Ben was responsible for setting our task, and he gave me the goal of building an app for pulling images from the website www.pexels.com and displaying them in an automatically generated PDF report.

You can see the final product in action over on The Information Lab YouTube page.

The first step was to dig into the HTML of the search result in order to pull out each image’s URL.

The start of the Alteryx workflow.

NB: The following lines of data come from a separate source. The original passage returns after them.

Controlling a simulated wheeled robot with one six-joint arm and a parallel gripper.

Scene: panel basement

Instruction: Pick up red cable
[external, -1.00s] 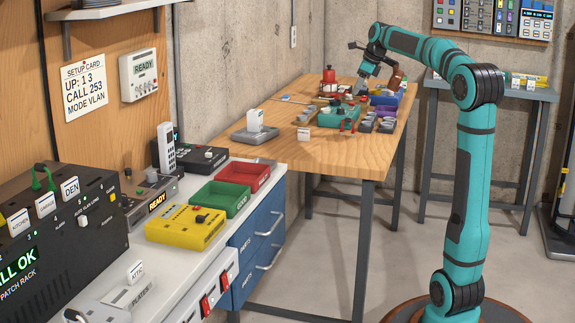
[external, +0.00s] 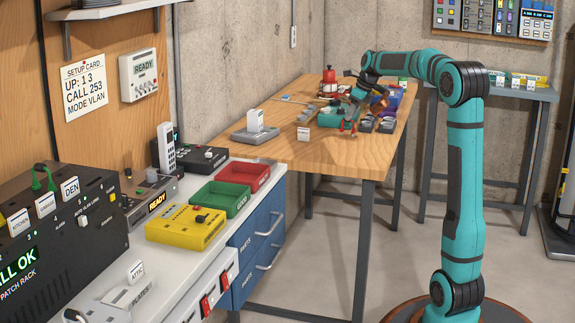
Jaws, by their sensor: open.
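A small red piece (external: 347,126), which looks like the red cable, shows at the front of the teal tray (external: 328,119) on the wooden table. It is small, and its full shape cannot be made out. My gripper (external: 356,98) is open and reaches down over the teal tray, just above and behind the red piece. The gripper hides part of the tray and what lies in it. I cannot tell whether the fingers touch anything.
On the wooden table (external: 320,155) stand a red-topped item (external: 329,78), a purple bin (external: 393,97) and a grey base with a white block (external: 255,122). Green (external: 220,199) and red (external: 244,175) trays sit on the nearer bench. The table's front is clear.

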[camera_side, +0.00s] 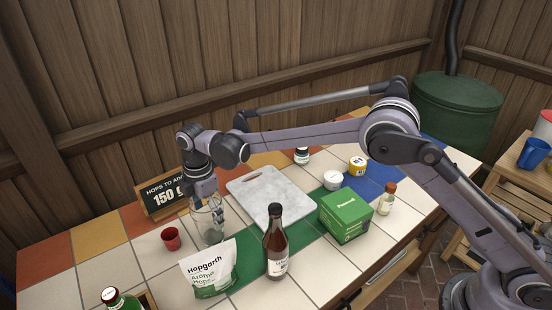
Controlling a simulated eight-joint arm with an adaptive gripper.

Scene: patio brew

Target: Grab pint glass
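The clear pint glass (213,236) stands upright on the tiled table, left of the marble board. My gripper (208,211) points down at the glass, with its fingers at the glass's upper part. The fingers and the see-through glass overlap in this view. I cannot tell whether the fingers are around the rim, inside it or touching it, nor whether they are closed on it.
A white hop bag (208,272) stands just in front of the glass, and a red cup (171,238) to its left. A chalk sign (163,195) is behind. The marble board (290,203), brown bottle (275,245) and green box (345,215) are to the right.

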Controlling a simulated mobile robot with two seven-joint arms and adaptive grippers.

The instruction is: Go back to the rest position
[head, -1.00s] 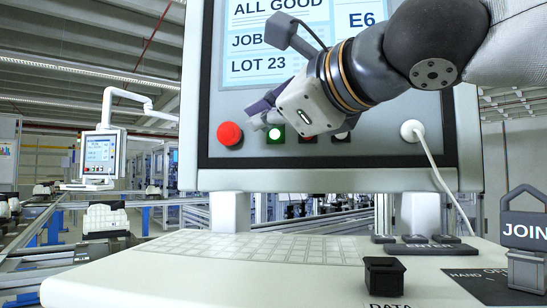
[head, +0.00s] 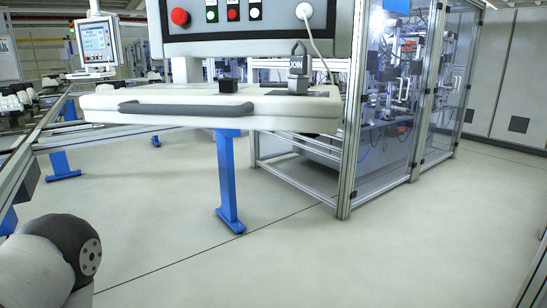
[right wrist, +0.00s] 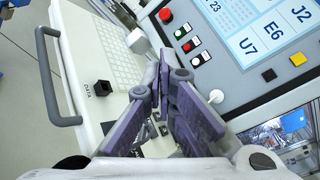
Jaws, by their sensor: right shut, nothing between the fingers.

The text input contains a search URL which can be updated by the user.

Using a RegEx tokenize I managed to fish out the image URLs, then I could use a second download tool to get the data for each image.

The RegEx tokenize extracts each image URL from the HTML code of the website.

In the download tool, there is an option to either download the data as a string (as used in the first download tool) or as a blob.

Configuration of the download tool in order to extract blob data.

I’m still not entirely sure what it means for data to be a blob, but I DO know that you can turn the downloaded blob data into an image using the Blob Convert tool. You can simply select Convert From a Blob Field, then Convert PNG, GIF or JPG blob to Report Snippet.

Blob Convert tool, converting JPG blob data into report snippets.

This report snippet can then be displayed using the Layout Tool. First they need to be assigned row numbers.

Blob download and conversion section of the workflow.

In order to display the images in a row-by-row format, I took the row ID and divided it by the number to be displayed per row, then rounded up to get the row number for each picture. For example, by dividing by three I get three images per row. This new field can be used in the group by option of the reporting tool to lay out images by the row number.

Use layout tool to group images into rows for the report.

Finally, I added a header, including The Information Lab’s company logo and an automated update to include the original search term in the report, as well as a footer. Use layout tool to group images into rows for the report.

Report generation section of workflow.

This final set of layout elements can be brought together with the Render tool which stitches everything together and produces a file of the specified type in a given orientation. I set this to generate a PDF report which is updated each time the app is run, as you can see below.

Branded PDF report based on image search for Summer on www.pexels.com

As you can see these reporting tools are potentially very powerful for generating automated, customised reports, despite their clunky, unintuitive interfaces. When first faced with them, I struggled to get my head around what anything meant, but with a bit of help, googling and perseverance, I got there in the end!